-- WORK REQUIRED --
Using the records that follow, reproduce exactly the lines starting at the line containing "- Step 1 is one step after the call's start" and ending at the line containing "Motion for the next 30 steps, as". Include both end lines and no pictures.

— Begin ENTRIES SUPPLIED —

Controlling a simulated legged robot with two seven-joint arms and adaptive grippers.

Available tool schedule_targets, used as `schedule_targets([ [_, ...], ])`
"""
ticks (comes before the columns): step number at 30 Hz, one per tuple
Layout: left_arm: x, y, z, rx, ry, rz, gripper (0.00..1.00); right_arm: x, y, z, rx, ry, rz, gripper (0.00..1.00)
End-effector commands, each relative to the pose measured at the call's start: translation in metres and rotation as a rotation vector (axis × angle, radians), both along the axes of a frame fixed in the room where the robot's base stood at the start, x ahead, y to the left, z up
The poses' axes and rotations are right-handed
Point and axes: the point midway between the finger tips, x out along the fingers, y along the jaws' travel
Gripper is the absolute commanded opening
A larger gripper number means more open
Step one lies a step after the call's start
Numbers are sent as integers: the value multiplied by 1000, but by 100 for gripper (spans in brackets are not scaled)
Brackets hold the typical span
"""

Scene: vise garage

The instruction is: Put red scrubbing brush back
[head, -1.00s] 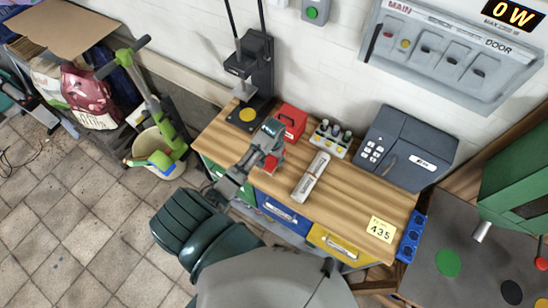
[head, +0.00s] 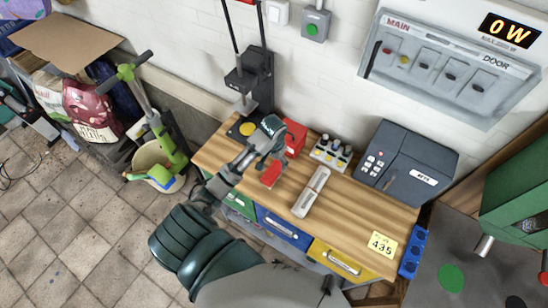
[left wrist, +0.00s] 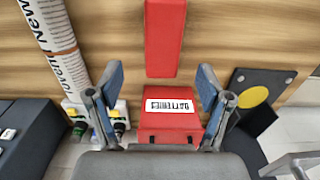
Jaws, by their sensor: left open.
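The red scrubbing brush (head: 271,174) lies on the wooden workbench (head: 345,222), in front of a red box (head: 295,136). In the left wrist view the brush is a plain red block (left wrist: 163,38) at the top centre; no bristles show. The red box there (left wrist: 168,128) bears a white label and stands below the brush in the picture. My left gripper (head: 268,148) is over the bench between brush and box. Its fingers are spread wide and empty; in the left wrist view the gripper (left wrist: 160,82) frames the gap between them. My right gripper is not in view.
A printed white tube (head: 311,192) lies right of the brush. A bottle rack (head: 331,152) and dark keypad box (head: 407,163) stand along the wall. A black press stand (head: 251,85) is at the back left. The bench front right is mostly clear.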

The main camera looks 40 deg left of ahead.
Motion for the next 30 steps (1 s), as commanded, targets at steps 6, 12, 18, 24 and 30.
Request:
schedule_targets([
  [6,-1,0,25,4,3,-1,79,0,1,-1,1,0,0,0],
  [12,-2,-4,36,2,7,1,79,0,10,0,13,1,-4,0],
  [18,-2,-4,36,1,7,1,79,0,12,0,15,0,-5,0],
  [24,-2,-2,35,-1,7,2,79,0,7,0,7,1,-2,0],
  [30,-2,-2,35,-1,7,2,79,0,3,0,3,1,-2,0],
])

— End ENTRIES SUPPLIED —
— Begin ENTRIES SUPPLIED —

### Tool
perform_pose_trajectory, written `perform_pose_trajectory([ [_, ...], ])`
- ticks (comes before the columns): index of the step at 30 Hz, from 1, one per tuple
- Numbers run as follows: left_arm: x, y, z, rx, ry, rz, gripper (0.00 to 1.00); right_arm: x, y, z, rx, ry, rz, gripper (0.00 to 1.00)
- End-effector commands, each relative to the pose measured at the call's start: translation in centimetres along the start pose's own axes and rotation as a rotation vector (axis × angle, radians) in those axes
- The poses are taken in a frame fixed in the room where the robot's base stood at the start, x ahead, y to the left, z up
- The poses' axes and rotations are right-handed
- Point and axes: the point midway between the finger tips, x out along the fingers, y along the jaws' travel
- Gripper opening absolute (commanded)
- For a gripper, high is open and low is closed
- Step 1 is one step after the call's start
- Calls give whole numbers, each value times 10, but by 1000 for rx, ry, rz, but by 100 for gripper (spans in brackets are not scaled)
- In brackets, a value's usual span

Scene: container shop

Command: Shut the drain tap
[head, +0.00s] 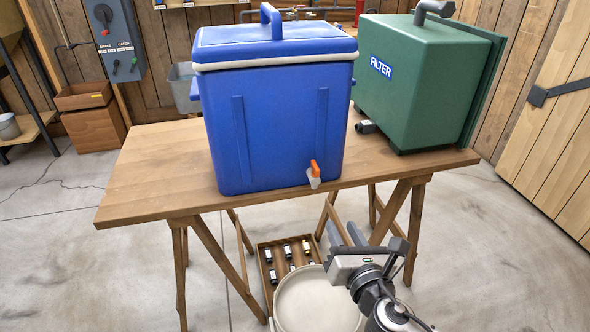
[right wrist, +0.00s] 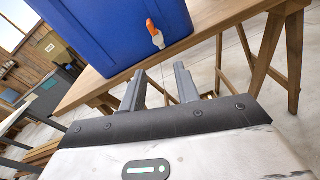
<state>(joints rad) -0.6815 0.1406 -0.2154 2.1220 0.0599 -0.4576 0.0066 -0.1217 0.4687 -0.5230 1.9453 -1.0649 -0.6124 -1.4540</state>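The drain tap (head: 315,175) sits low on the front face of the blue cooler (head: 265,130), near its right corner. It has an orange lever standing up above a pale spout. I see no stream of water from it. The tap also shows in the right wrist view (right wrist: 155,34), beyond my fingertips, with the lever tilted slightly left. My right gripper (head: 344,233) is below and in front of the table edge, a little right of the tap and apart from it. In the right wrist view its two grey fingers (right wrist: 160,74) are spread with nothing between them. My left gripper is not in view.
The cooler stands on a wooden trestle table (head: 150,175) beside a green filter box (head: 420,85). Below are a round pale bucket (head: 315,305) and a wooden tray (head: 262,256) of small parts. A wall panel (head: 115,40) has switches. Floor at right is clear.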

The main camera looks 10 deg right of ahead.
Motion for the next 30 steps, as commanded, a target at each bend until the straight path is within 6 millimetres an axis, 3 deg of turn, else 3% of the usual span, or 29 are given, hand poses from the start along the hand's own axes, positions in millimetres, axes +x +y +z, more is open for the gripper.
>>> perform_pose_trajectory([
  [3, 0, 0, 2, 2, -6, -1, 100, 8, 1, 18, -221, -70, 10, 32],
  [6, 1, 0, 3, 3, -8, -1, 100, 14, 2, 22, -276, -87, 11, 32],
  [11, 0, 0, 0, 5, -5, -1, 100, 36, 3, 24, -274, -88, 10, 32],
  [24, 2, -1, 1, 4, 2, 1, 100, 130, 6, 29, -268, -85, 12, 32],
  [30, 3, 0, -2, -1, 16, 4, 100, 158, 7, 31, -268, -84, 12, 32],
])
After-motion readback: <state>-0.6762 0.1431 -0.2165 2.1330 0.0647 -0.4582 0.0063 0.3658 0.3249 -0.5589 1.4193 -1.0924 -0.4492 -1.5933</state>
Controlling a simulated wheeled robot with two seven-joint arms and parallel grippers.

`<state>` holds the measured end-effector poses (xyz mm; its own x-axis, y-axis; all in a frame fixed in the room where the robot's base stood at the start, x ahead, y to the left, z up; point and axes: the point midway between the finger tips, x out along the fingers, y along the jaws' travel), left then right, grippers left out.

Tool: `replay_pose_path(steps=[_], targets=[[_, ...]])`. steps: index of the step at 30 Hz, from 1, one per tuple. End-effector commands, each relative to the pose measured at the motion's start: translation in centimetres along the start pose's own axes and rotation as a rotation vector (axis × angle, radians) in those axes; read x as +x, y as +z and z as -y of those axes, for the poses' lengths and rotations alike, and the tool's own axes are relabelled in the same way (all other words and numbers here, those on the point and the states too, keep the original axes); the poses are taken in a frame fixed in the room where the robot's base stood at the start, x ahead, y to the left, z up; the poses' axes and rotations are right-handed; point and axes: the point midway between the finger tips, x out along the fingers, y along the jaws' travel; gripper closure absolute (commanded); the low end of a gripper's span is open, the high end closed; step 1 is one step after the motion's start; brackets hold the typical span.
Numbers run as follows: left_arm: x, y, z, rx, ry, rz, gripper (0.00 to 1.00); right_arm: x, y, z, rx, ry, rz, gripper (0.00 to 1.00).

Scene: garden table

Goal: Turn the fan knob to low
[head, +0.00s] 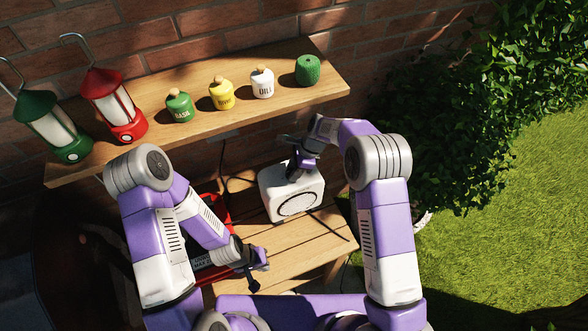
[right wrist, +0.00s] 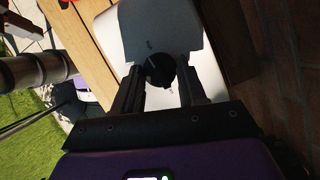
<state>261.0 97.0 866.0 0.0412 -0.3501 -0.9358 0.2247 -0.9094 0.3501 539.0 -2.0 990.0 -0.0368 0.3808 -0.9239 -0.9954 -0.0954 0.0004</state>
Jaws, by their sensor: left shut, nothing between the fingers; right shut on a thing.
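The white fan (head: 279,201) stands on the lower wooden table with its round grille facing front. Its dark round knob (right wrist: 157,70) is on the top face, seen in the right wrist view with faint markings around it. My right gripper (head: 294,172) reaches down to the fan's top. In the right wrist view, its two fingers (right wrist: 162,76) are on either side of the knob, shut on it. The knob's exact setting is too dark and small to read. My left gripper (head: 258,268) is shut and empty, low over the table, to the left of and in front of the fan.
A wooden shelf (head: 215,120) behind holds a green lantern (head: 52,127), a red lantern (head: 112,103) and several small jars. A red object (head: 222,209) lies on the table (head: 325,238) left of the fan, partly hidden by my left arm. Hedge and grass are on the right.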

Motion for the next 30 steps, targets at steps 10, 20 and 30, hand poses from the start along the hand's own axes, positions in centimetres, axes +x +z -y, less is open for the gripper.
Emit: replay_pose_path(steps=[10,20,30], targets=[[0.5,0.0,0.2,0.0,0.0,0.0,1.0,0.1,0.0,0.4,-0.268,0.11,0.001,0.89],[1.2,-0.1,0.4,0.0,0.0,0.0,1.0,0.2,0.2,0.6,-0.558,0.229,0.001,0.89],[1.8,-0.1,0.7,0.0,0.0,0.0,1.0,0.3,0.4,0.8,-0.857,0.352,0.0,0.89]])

— End ENTRIES SUPPLIED —

-- EXERCISE ANSWER --
- Step 1 is one step after the call's start
- Calls give whole numbers, each value times 10, but by 1000 for rx, ry, rz, but by 100 for gripper (spans in brackets are not scaled)
- In brackets, a value's usual span

Scene: container shop

Command: Shut the drain tap
[head, +0.00s] 
[right wrist, +0.00s] 
<state>(joints rad) -0.6815 0.1406 -0.2154 2.1220 0.0599 -0.4576 0.0066 -0.1217 0.4687 -0.5230 1.9453 -1.0649 -0.6124 -1.4540</state>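The drain tap (head: 315,175) sits low on the front face of the blue cooler (head: 265,130), near its right corner. It has an orange lever standing up above a pale spout. I see no stream of water from it. The tap also shows in the right wrist view (right wrist: 155,34), beyond my fingertips, with the lever tilted slightly left. My right gripper (head: 344,233) is below and in front of the table edge, a little right of the tap and apart from it. In the right wrist view its two grey fingers (right wrist: 160,74) are spread with nothing between them. My left gripper is not in view.
The cooler stands on a wooden trestle table (head: 150,175) beside a green filter box (head: 420,85). Below are a round pale bucket (head: 315,305) and a wooden tray (head: 262,256) of small parts. A wall panel (head: 115,40) has switches. Floor at right is clear.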

The main camera looks 10 deg right of ahead.
Motion for the next 30 steps, as commanded, a target at each bend until the straight path is within 6 millimetres an axis, 3 deg of turn, else 3% of the usual span, or 29 are given, hand poses from the start along the hand's own axes, positions in millimetres, axes +x +y +z, more is open for the gripper.

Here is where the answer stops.